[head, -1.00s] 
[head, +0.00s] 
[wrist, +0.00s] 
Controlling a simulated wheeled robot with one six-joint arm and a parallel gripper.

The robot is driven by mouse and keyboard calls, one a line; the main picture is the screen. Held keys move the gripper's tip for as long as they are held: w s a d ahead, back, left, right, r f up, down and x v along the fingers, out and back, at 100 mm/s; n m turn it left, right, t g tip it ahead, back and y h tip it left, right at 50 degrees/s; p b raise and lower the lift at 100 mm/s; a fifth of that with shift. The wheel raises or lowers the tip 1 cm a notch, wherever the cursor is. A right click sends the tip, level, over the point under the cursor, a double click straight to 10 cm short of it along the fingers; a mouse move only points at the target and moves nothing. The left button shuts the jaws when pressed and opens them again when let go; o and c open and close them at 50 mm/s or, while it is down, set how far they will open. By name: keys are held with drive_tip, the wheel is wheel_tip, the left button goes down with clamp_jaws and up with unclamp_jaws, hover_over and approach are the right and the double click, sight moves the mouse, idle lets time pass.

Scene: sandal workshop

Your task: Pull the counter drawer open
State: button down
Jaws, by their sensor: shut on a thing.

_ _ _ _

TASK GOAL
Reproduce nothing but the lines from the line containing "Scene: sandal workshop" to the last line of the data, each exactly as written.

OUTPUT OF THE EXERCISE
Scene: sandal workshop

Your task: Pull the counter drawer open
State: button down
Jaws, by their sensor: shut on a thing.

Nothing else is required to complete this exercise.